§ Exercise:
Select each line where the word "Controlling" appears.

Start of Exercise inputs

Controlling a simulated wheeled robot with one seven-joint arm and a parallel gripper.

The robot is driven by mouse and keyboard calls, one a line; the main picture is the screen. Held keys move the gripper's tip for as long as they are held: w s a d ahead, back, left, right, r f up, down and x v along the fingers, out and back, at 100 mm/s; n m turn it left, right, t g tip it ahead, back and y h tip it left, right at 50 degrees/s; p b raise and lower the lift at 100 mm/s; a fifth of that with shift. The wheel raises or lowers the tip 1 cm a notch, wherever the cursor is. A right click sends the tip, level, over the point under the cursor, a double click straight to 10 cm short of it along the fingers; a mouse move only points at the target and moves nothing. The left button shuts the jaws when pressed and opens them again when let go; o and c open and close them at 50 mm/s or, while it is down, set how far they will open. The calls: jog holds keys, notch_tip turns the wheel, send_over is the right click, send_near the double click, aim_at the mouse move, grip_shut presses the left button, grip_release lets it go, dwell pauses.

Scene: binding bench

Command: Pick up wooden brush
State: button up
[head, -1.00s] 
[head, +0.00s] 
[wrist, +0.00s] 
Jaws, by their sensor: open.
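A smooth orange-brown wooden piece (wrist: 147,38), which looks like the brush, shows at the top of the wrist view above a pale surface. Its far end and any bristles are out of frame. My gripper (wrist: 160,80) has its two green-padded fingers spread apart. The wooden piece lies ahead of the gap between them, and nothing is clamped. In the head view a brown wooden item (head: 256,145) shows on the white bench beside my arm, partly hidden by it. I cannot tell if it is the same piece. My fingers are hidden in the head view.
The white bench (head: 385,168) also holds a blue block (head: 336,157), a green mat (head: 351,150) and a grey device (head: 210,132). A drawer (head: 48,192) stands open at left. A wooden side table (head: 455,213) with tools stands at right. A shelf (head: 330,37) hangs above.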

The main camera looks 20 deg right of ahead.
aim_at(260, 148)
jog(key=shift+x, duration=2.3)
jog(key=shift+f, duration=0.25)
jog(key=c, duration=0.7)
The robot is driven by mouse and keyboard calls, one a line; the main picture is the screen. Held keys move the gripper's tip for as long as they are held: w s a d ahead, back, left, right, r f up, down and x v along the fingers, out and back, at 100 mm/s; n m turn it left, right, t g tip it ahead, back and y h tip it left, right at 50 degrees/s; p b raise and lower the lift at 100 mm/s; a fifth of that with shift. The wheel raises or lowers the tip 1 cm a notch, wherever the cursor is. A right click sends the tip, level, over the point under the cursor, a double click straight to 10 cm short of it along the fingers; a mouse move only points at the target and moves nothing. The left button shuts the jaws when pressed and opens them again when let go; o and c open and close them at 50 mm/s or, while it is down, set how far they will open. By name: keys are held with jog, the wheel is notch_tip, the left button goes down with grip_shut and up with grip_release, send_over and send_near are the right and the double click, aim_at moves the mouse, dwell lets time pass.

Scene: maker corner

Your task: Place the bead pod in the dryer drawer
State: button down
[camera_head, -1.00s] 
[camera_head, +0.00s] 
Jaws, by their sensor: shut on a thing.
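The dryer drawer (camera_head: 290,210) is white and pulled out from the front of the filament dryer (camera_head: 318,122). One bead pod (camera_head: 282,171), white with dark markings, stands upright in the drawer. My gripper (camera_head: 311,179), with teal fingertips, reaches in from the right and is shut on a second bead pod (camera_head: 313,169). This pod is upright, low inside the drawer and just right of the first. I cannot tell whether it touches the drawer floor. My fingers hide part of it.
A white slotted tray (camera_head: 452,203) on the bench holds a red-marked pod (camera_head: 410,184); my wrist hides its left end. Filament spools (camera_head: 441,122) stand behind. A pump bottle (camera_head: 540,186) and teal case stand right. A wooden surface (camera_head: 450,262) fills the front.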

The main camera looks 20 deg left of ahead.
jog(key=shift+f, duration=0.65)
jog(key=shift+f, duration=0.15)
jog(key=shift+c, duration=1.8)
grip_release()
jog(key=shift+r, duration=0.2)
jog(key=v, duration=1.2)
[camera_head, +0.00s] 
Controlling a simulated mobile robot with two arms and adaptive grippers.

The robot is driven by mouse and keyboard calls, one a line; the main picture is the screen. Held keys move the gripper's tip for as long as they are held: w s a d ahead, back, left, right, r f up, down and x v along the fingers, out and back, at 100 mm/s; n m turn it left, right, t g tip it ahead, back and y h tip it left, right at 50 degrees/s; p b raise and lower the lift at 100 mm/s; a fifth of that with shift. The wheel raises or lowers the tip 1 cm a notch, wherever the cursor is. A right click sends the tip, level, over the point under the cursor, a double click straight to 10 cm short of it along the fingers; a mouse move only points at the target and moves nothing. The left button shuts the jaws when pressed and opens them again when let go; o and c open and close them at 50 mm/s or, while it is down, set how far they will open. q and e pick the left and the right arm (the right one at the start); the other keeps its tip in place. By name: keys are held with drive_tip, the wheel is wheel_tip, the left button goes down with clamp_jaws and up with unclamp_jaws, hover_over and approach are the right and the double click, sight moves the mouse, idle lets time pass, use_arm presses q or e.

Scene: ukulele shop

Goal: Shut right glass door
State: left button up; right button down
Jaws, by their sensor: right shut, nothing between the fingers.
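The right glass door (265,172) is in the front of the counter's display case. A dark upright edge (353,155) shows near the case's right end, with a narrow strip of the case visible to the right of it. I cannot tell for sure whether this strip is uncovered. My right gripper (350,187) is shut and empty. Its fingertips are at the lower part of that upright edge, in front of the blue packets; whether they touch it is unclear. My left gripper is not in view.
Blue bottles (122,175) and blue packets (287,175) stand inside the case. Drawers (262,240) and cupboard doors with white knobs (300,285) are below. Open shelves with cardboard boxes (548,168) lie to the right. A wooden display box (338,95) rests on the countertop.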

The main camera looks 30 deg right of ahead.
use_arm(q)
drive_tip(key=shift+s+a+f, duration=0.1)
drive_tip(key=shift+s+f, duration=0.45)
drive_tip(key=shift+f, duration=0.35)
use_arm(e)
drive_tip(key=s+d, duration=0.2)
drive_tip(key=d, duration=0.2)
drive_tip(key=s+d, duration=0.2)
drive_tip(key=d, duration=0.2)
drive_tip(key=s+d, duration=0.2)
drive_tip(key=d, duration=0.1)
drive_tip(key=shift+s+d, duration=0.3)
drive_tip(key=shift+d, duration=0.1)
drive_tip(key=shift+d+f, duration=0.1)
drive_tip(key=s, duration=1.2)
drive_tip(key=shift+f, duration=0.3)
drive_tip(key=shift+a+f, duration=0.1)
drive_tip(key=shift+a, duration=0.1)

End of Exercise inputs

§ Written reply:
Controlling a simulated wheeled robot with one seven-joint arm and a parallel gripper.
Controlling a simulated mobile robot with two arms and adaptive grippers.

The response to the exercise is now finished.